Kristen Stewart is set to team up with Oscar Isaac for the new vampire thriller Flesh of the Gods.
Stewart, 34, made her name in the wildy-popular vampire romance Twilight and its sequels, which she starred in from 2008 to 2012.
Isaac, 45, is known for playing Poe Dameron in the Star Wars sequel trilogy (2015-2019), Moon Knight in the Marvel Cinematic Universe and Llewyn Davis in Inside Llewyn Davis.
The new film, from Italian-Canadian director Panos Cosmatos, is said to follow a married couple, Raoul (Isaac) and Alex (Stewart), who descend each evening from their luxury skyscraper condo and head into an electric nighttime realm of 1980s Los Angeles.
Eventually they cross paths with a mysterious and enigmatic woman and her hard-partying cabal, and Raoul and Alex find themselves seduced into a glamorous, surrealistic world of hedonism, thrills, and violence.
Cosmatos is best known for his 2018 film Mandy, a hallucinatory horror starring Nicolas Cage. In a three-star review,The Independent’s Geoffrey McNab described the film as “a primal revenge drama that’s inventive, funny and very macabre” and wrote: “This isn’t a story that builds up into an orgy of violence and bloodletting. It starts in a frenzy, continues in a frenzy and ends in one too.”
In a statement, the director said of his new project: “Like Los Angeles itself Flesh of the Gods inhabits the liminal realm between fantasy and nightmare. Both propulsive and hypnotic, Flesh will take you on a hot rod joy ride deep into the glittering heart of hell.”
The screenplay was written by Andrew Kevin Walker, best known for David Fincher’s 1995 crime thriller Se7en.

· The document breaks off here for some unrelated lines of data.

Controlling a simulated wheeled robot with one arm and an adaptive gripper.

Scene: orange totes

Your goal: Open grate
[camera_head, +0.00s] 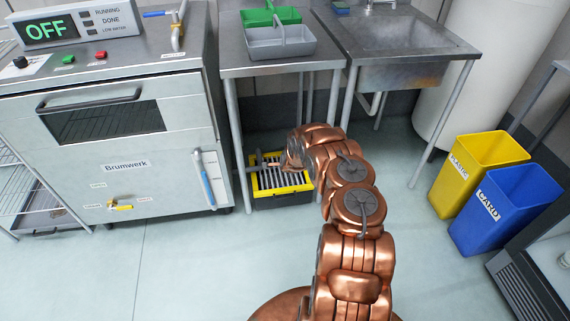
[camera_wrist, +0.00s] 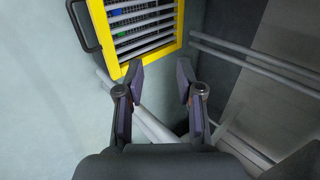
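The grate (camera_head: 283,181) has pale bars in a yellow frame and lies over a dark box on the floor under the metal table. In the wrist view the grate (camera_wrist: 140,22) fills the top, its bars lying across the frame. Small blue and green things show between the bars. A black handle (camera_wrist: 83,27) is at the frame's left side. My gripper (camera_wrist: 159,72) is open and empty, its fingers apart near the frame's lower corner; contact cannot be told. In the head view my gripper (camera_head: 262,160) is over the grate, and my arm hides its right part.
The metal table (camera_head: 240,66) has legs (camera_head: 232,135) around the grate. A steel cabinet (camera_head: 170,190) stands at the left. A sink (camera_head: 400,45) is at the right, with yellow (camera_head: 470,180) and blue (camera_head: 505,215) bins. The front floor is mostly clear.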

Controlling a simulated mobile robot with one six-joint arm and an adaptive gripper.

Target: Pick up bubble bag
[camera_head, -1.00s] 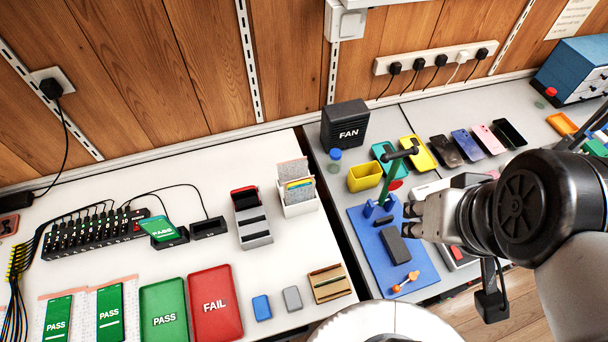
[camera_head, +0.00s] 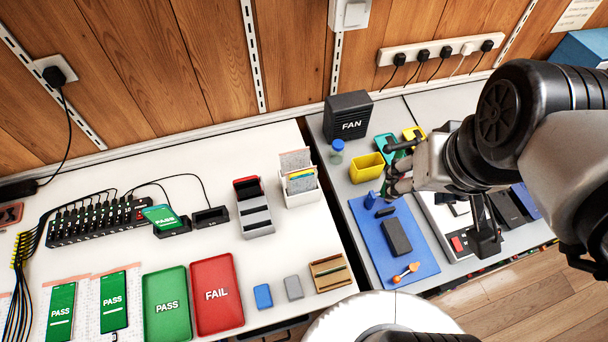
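Two pale, pinkish-white sheets that look like bubble bags lie at the lower left of the white table. My gripper (camera_head: 392,184) is far to the right, above the blue mat's back end, empty as far as I can see. Its fingers overlap a dark-handled green tool in the picture, and their opening is unclear.
Green PASS tray (camera_head: 166,325) and red FAIL tray (camera_head: 216,320) stand right of the bags. A black charging hub (camera_head: 98,226) with cables lies behind them.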

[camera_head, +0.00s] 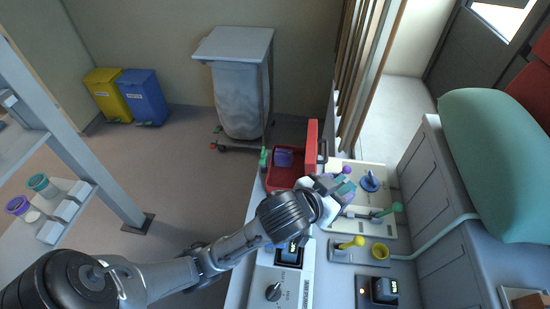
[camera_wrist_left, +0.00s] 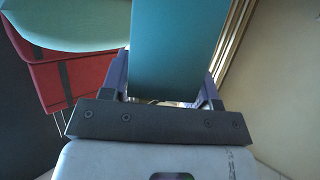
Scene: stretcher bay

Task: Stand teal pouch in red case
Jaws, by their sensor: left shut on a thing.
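The red case (camera_head: 285,178) stands open on the counter, with its lid (camera_head: 312,138) raised on the right side. A purple item (camera_head: 284,158) is inside it at the back. My left gripper (camera_head: 341,186) is shut on the teal pouch (camera_head: 347,187), just right of the case and above the counter. The teal pouch (camera_wrist_left: 178,50) fills the space between the fingers in the left wrist view. The arm hides part of the case's near right side. My right gripper is not in view.
A white panel with a blue knob (camera_head: 370,182) and a green-tipped lever (camera_head: 385,211) lies right of the gripper. A yellow-tipped lever (camera_head: 351,242) and yellow ring (camera_head: 380,251) are nearer. A grey cabinet (camera_head: 433,170) bounds the right. Floor space is clear left of the counter.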

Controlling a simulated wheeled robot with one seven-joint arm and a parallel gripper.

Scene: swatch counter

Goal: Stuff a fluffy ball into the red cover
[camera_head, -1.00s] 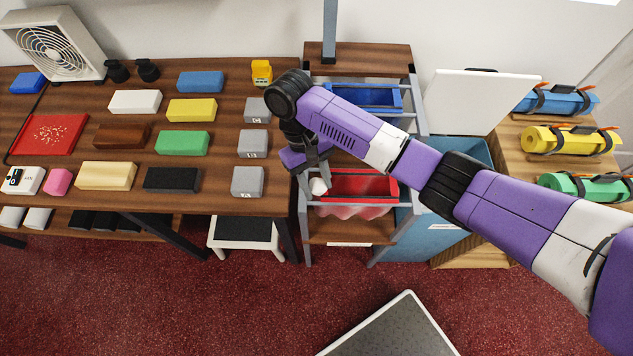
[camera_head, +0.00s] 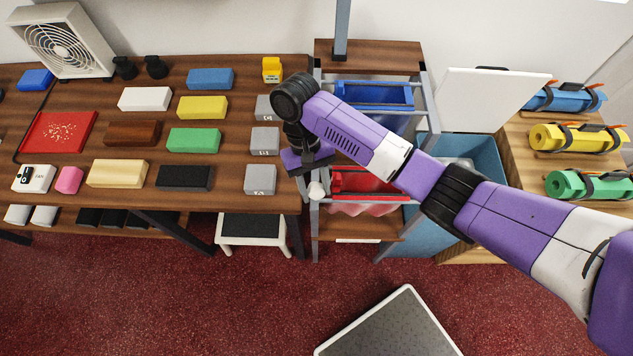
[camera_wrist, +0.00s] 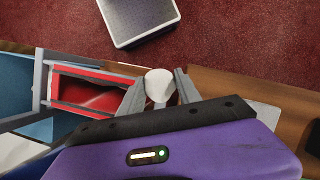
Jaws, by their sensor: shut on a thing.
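My gripper (camera_wrist: 159,90) is shut on a white fluffy ball (camera_wrist: 159,84), which shows between the two grey fingertips in the wrist view. In the head view the ball (camera_head: 317,189) is a small white lump below my gripper (camera_head: 312,180), at the left edge of the rack. The red cover (camera_head: 362,182) hangs open in a red frame on the rack, with its cloth sagging below. In the wrist view the red cover (camera_wrist: 95,94) lies to the left of the ball, apart from it. My arm hides part of the rack in the head view.
A blue cover (camera_head: 374,95) hangs in the rack behind the red one. The wooden counter (camera_head: 230,150) to the left holds several coloured blocks, a fan (camera_head: 62,40) and a red tray (camera_head: 60,133). A blue bin (camera_head: 480,160) stands right of the rack.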

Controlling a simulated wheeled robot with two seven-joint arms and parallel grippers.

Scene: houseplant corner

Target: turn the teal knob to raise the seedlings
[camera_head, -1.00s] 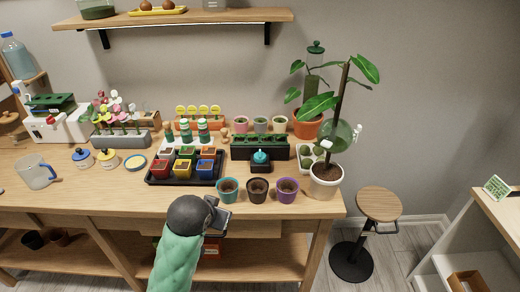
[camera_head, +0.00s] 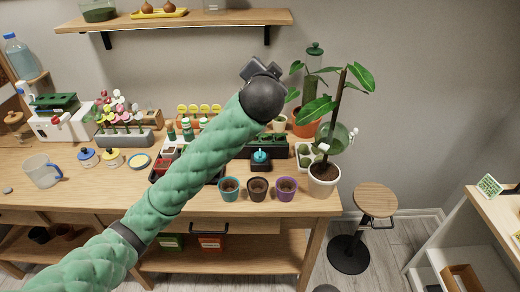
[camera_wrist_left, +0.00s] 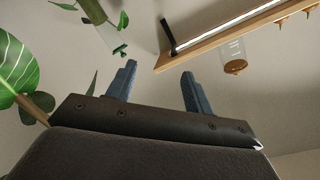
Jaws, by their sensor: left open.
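The teal knob (camera_head: 261,156) sits on a small dark base on the bench, just in front of the dark planter box (camera_head: 268,145) that holds the green seedlings. My left arm rises from the lower left across the bench. My left gripper (camera_head: 252,67) is above and behind the knob, high in front of the wall and apart from it. In the left wrist view its two blue-grey fingers (camera_wrist_left: 158,85) stand apart with nothing between them. My arm hides part of the planter and the pot tray. My right gripper is in no view.
Teal, dark and purple pots (camera_head: 257,189) stand in front of the knob. A potted plant (camera_head: 323,180) with large leaves stands at the right end of the bench. A wall shelf (camera_head: 190,18) hangs above. A stool (camera_head: 374,200) stands on the floor to the right.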

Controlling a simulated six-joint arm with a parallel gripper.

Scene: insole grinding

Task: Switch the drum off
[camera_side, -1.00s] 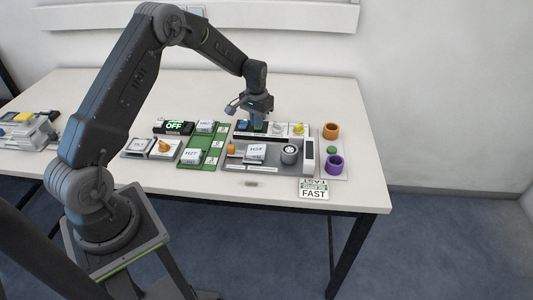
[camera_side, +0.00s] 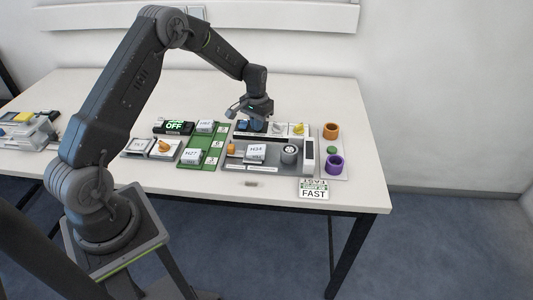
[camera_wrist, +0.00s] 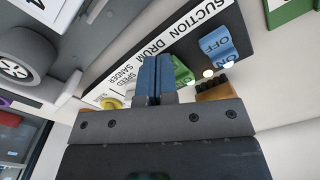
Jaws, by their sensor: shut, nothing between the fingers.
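The control panel shows in the wrist view with the labels SUCTION, DRUM SANDER and SPEED (camera_wrist: 160,32). The drum's green rocker switch (camera_wrist: 183,72) is partly hidden behind my gripper's blue fingers (camera_wrist: 155,80), which are closed together right at it; whether they touch it I cannot tell. In the side view my gripper (camera_side: 256,122) is low over the panel's back left, hiding the green switch. The grey drum wheel (camera_side: 289,155) stands at the machine's front.
A black display (camera_side: 174,127) reads OFF in green. White (camera_side: 278,129) and yellow (camera_side: 299,128) knobs sit right of my gripper. A FAST card (camera_side: 313,193) lies at the front edge. The table behind the machine is clear.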

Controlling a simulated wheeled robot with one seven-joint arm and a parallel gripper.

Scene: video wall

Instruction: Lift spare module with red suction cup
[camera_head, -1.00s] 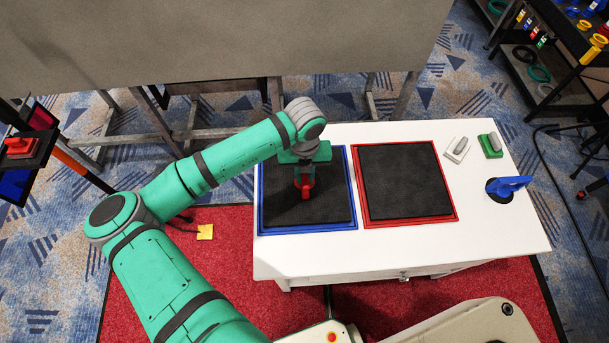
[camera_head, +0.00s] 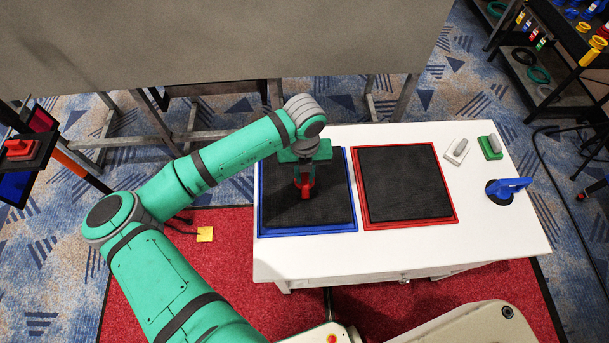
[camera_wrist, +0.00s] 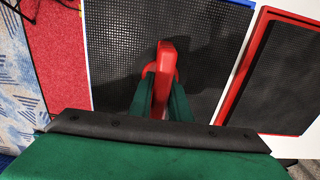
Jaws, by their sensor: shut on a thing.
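The spare module is a black ridged panel (camera_head: 328,212) inside a blue frame (camera_head: 257,190) on the left of the white table. It also shows in the wrist view (camera_wrist: 115,50). The red suction cup (camera_head: 305,186) is on the panel, near its middle. My gripper (camera_head: 303,178) is above it, pointing down. In the wrist view my green fingers are shut on the red suction cup's handle (camera_wrist: 163,75), one finger on each side. The cup's underside is hidden. I cannot tell whether the panel is raised out of its frame.
A second black panel in a red frame (camera_head: 456,205) lies close on the right. A white-grey handle tool (camera_head: 456,150), a green one (camera_head: 490,146) and a blue suction cup (camera_head: 508,187) stand on the table's right side. A large grey board (camera_head: 230,45) stands behind.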

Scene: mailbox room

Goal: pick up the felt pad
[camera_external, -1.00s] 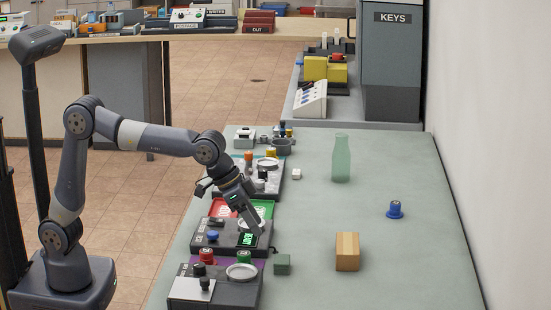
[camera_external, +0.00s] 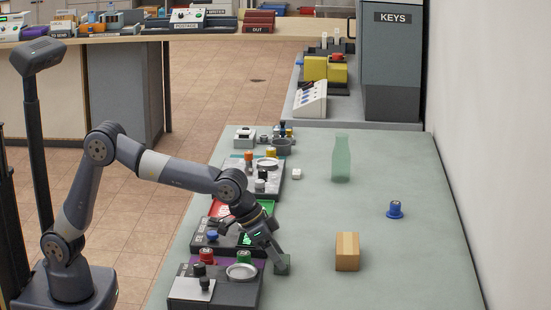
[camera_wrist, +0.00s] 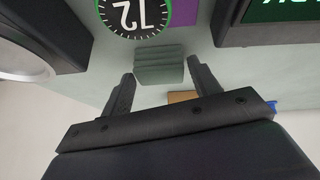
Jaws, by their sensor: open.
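The felt pad (camera_external: 283,265) is a small dark green block on the grey-green table. It stands just right of the dark device with the round dish. In the wrist view the felt pad (camera_wrist: 159,67) shows ridged layers and lies ahead of the fingertips, between their lines. My gripper (camera_external: 278,263) is at the pad in the external view, its fingers partly covering the pad. In the wrist view my gripper (camera_wrist: 160,75) is open and empty, with one finger on each side of the pad's direction. I cannot tell whether a fingertip touches it.
A wooden block (camera_external: 347,252) stands to the right, with a blue knobbed object (camera_external: 395,209) and a green bottle (camera_external: 341,160) farther back. Devices with knobs and dishes (camera_external: 240,272) line the table's left edge. The table's right side is largely clear.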

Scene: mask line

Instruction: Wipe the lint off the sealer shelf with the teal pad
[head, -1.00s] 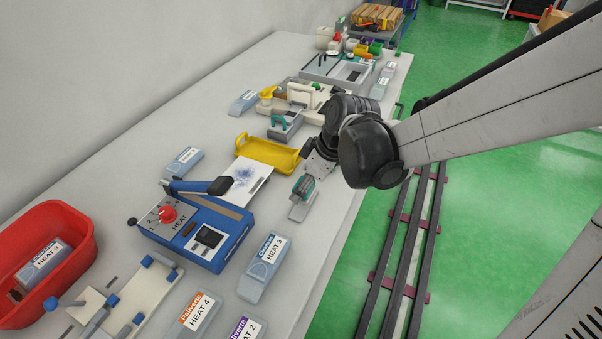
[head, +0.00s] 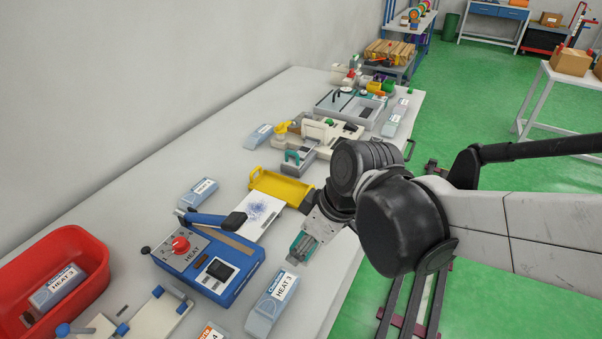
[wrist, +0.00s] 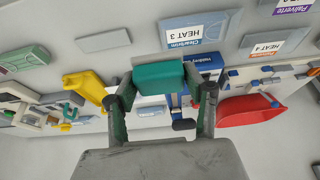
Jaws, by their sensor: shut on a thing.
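My gripper (head: 302,247) is shut on the teal pad, which shows in the wrist view (wrist: 159,77) held crosswise between the two fingers. In the head view it hangs to the right of the blue heat sealer (head: 238,284), apart from it. The white sealer shelf (head: 246,229) juts from the sealer's far side, with a patch of blue lint (head: 258,208) on it. The pad is off the shelf, to its lower right. In the wrist view the pad and fingers hide part of the sealer and shelf.
A yellow tray (head: 280,187) sits just behind the shelf. A HEAT 3 pack (head: 270,304) lies in front of my gripper. The sealer's dark-ended lever (head: 212,219) reaches over near the shelf. A red bin (head: 75,242) stands at left. A grey plate (wrist: 104,40) lies on the table.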

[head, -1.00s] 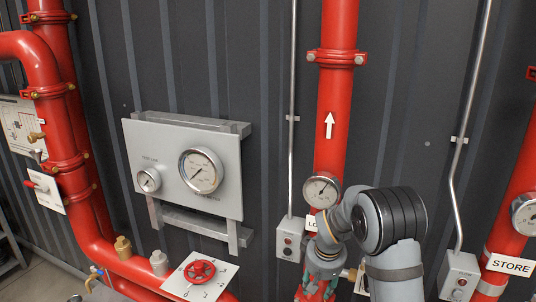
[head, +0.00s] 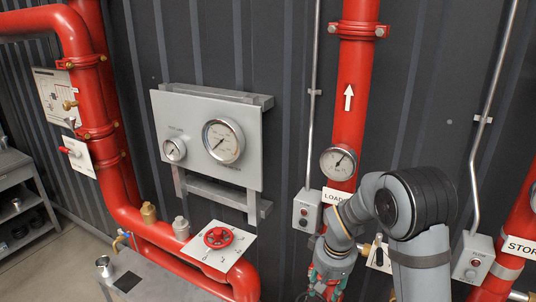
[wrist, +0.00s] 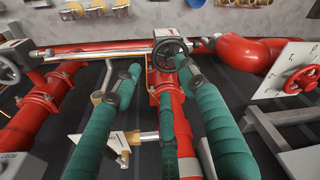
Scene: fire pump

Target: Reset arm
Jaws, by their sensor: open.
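My arm (head: 420,225) stands bent at the lower right of the head view, in front of a red vertical pipe.
A red pipe (head: 350,100) with a white arrow and a gauge (head: 338,162) rises behind the arm. A gauge panel (head: 208,140), a red handwheel (head: 218,237) and a switch box (head: 307,211) are left of it. A grey bench (head: 150,280) stands at lower left.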

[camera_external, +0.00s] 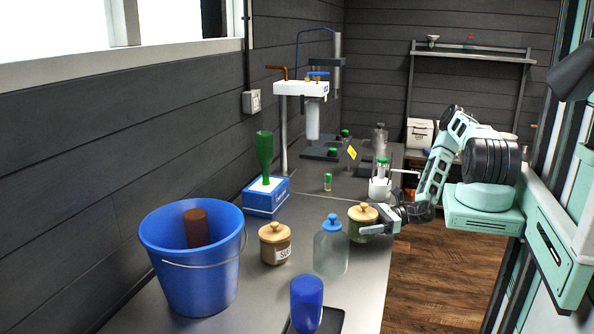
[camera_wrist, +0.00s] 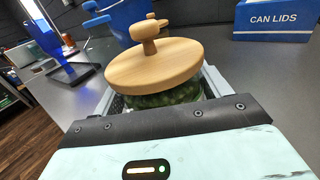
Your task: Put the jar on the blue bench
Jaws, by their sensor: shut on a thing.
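My gripper (camera_external: 370,229) reaches in from the right and is shut on the jar's body, below the lid. In the wrist view the jar's wooden lid (camera_wrist: 155,67) covers most of the glass, and the fingers lie on both sides. I cannot tell whether the jar's bottom touches the counter. No surface that is clearly a blue bench shows in either view.
A clear blue-capped bottle (camera_external: 331,250) and a tan lidded pot (camera_external: 275,244) stand left of the jar. A blue can-lids box (camera_external: 266,196) holds a green bottle. Wooden floor (camera_external: 430,277) is right of the counter.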

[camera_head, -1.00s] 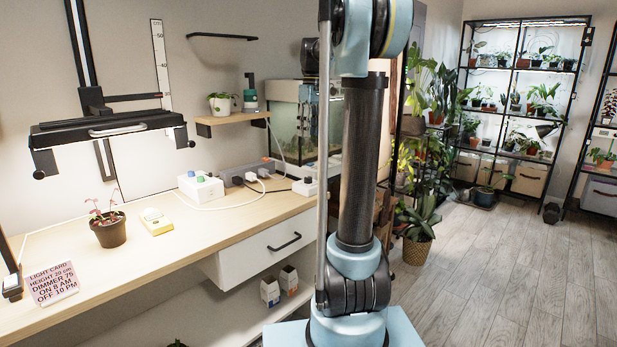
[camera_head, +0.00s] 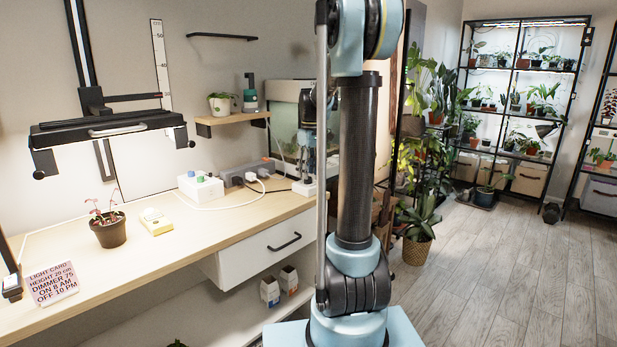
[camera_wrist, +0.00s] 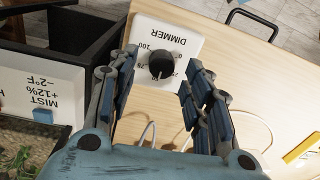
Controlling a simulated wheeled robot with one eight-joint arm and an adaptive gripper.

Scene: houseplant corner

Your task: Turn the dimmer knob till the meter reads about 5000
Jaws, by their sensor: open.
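The dimmer (camera_wrist: 193,43) is a white box with a black round knob (camera_wrist: 160,64) and printed numbers, seen upside down in the wrist view. In the head view the dimmer (camera_head: 304,189) stands at the right end of the wooden bench. My gripper (camera_wrist: 160,61) is open above the dimmer, one finger on each side of the knob; I cannot tell if they touch it. A yellow and white handheld device, likely the meter (camera_head: 157,220), lies on the bench by the potted seedling (camera_head: 110,231); its reading is too small to read.
A grey power strip (camera_head: 243,173) with plugs and white cables lies left of the dimmer. A white box with coloured knobs (camera_head: 201,187) is beside it. A dark-framed box with a mist label (camera_wrist: 40,90) stands close to my gripper. A lamp (camera_head: 105,133) hangs over the seedling.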

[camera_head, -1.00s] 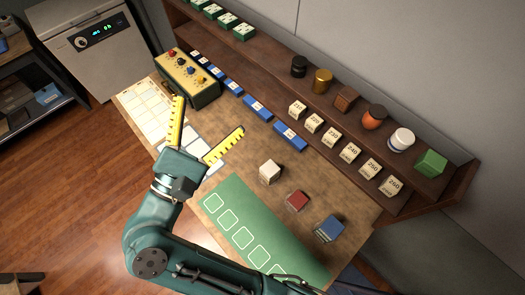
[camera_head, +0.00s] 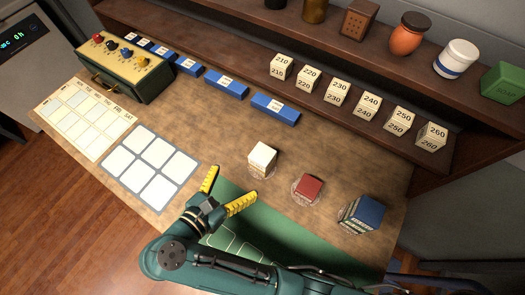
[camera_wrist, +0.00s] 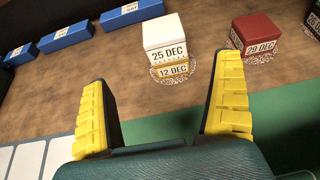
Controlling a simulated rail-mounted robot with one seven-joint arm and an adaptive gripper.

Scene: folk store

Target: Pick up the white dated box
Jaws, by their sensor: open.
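The white dated box (camera_head: 263,157) stands on a round coaster-like base on the brown worktop. In the wrist view the white box (camera_wrist: 165,39) reads "25 DEC" on its front, with "12 DEC" below it at the base. My gripper (camera_head: 227,187) has yellow ribbed fingers and is open and empty. In the wrist view the gripper (camera_wrist: 163,105) has the white box ahead of it, between the lines of the two fingers and beyond their tips. The fingers do not touch it.
A red "29 DEC" box (camera_head: 309,187) and a blue-topped box (camera_head: 362,214) stand to the right of the white box. Blue blocks (camera_head: 226,84) and numbered cream blocks (camera_head: 338,91) line the back. A green mat (camera_head: 262,231) lies in front.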

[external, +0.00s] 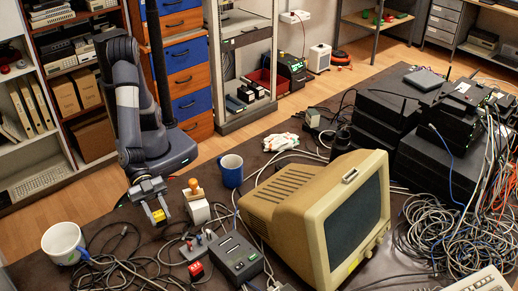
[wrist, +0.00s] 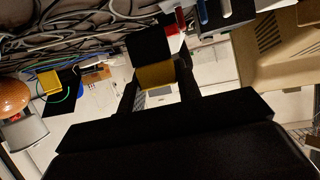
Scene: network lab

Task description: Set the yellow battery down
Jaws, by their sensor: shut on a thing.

Don’t Look Up director Adam McKay is among the film’s producers, and he added in a statement: “We think it’s wildly commercial and wildly artful. Our ambitions are to make a movie that ripples through popular culture, fashion, music, and film.”
Shooting is expected to begin later this year.
Stewart’s most recent film, Love Lies Bleeding, arrives in cinemas this week.
In a four-star review, The Independent’s chief film critic Clarisse Loughrey wrote: “The feeling that permeates it all is desperate frustration – specifically, a woman’s yearning for the kind of power that could finally even the odds.
“Stewart is brilliant here, in a way that adds Love Lies Bleeding to her own, expanding catalogue of desire on screen, from her wholesome romcom Happiest Season to the giddy perversions of David Cronenberg’s Crimes of the Future.”